Developing Responsive Teachers: A Challenge for a Demographic Reality

Published: 
Feb. 28, 2010

Source: Journal of Teacher Education, Volume 61, No. 1-2, p.132–142. (January/February 2010).
(Reviewed by the Portal Team)

In this article, the authors reflect on the preparation of teachers for English learners (ELs) and articulate the importance of enhancing teacher knowledge through contact and collaboration with diverse ethnolinguistic communities.

The authors build on recent research on the preparation of teachers for cultural responsiveness and linguistic diversity.

Educational Context

Seven dimensions of inadequate schooling for ELs have recently been documented (Gándara, Maxwell-Jolly, & Rumberger, 2008).
These include (a) inadequate access to appropriately trained teachers,
(b) inadequate professional development opportunities to help teachers address their instructional needs,
(c) inequitable access to appropriate assessment,
(d) inadequate instructional time to accomplish learning goals,
(e) inequitable access to instructional materials and curriculum,
(f) inequitable access to adequate facilities, and
(g) intense segregation into schools and classrooms that place them at risk.

The authors recommend a situated preparation within EL communities that fosters the development of teacher knowledge of the dynamics of language in children’s lives and communities.

Developing Teachers for ELs

Effective teachers are key to meeting the needs of diverse learners and critical in preparing these learners for the 21st century. Teacher preparation programs can help prepare prospective teachers to teach these learners successfully.

Darling-Hammond and Bransford (2005) presented a framework for exploring the kinds of knowledge, skills, and commitment that enable teachers to be effective. Specifically, these scholars identified three general areas of knowledge that teachers must acquire:
• knowledge of learners and how they learn and develop within social context,
• conceptions of curriculum and social purposes of education, and
• understanding of teaching.
This framework may be used to support teachers in improving their teaching practice.
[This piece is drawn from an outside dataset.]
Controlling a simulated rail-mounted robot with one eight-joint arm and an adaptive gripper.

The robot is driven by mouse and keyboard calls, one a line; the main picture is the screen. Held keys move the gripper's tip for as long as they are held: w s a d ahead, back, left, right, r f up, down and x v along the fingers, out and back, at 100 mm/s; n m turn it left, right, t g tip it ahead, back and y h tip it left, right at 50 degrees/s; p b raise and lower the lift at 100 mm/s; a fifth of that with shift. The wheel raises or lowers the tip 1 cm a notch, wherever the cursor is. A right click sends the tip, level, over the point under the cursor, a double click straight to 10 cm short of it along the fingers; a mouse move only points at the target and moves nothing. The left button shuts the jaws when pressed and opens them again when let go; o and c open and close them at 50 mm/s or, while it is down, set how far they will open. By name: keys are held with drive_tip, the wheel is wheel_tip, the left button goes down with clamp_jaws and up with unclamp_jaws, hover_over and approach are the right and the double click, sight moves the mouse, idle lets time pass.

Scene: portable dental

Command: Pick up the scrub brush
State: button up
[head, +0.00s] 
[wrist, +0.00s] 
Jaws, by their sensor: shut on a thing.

The authors highlight the commonalities between the knowledge related to learners, curriculum, and understanding teaching as they are applied to developing knowledge for culturally responsive teachers and knowledge of ELs. The literatures on preparing culturally responsive teachers and knowledge related to ELs focus on contextualizing knowledge of students within their communities, along with understanding the nexus between identity and language and the sociocultural impact of communities on students and classrooms. The authors recognize that teachers develop this knowledge by guided experience situated in EL communities. Hence, the authors call for teacher preparation to promote understanding of ELs through field experiences grounded in EL communities.

Conclusion

In summary, the authors suggest that developing responsive teachers requires a setting for developing teacher knowledge that has its roots both the school community and the university setting. A focus on developing responsive teachers encourages teacher educators to support prospective teachers to construct and reconstruct meaning and to seek reinterpretations and augmentations to past knowledge within compatible and nurturing schooling contexts. This mission requires an understanding of how individuals with diverse sets of experiences, packaged individually into cultures, make meaning, communicate that meaning, and extend that meaning, particularly in the social contexts we call schools.
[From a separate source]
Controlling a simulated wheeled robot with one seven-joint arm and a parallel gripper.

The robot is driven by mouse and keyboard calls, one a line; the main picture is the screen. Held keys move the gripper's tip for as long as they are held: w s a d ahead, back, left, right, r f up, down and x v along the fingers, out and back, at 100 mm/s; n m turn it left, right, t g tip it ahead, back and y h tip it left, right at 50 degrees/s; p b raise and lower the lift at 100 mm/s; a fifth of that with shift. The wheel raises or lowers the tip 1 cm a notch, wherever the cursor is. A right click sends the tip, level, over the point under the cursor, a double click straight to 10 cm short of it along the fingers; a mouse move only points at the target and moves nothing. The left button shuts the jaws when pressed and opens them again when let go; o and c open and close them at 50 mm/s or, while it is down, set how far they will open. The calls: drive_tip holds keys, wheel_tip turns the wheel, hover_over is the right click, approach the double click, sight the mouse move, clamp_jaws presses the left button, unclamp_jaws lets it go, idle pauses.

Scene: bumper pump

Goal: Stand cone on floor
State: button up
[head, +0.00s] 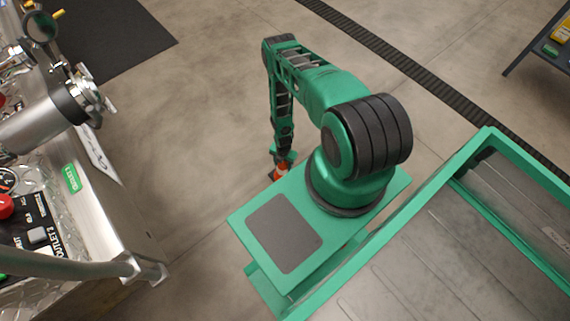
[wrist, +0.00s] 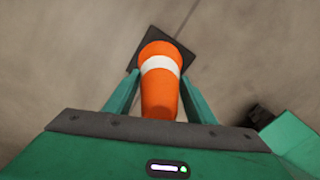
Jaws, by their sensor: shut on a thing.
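The orange cone (wrist: 159,90) with a white band and a dark square base (wrist: 185,60) is between the two green fingers of my gripper (wrist: 152,98) in the wrist view. The gripper is shut on the cone's sides. The narrow end points toward the wrist and the base points away, toward the floor (wrist: 70,60). In the head view only a small orange part of the cone (head: 281,170) shows below my gripper (head: 280,167), beside my green base. The base of the cone is hidden there, and I cannot tell whether it touches the floor.
A metal pump panel (head: 95,190) with pipes and a red knob stands at the left. A green-framed tray (head: 480,145) is at the right. A dark mat (head: 110,35), a floor grate (head: 400,60) and a shelf (head: 540,50) lie farther off. The middle floor is clear.

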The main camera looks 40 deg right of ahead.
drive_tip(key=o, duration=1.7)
The authors’ review of the literature underscores the need to prepare all teachers for culturally and linguistically diverse students. The authors have presented evidence that there is a demographic and intellectual imperative that motivates teacher preparation to become more connected to the schools and communities where ELs reside. The authors envision EL communities as sites for guided teacher preparation that require collaboration between universities and school districts and look forward to building the knowledge base that supports teacher learning in EL communities.

References
Darling-Hammond, L., & Bransford, J. (Eds.). (2005). Preparing teachers for a changing world: What teachers should learn and be able to do. San Francisco: Jossey-Bass.

Gándara, P., Maxwell-Jolly, J., & Rumberger, R. (2008). Resource needs of English learners: Getting down to policy recommendations. Santa Barbara: University of California Linguistic Minority Research Institute.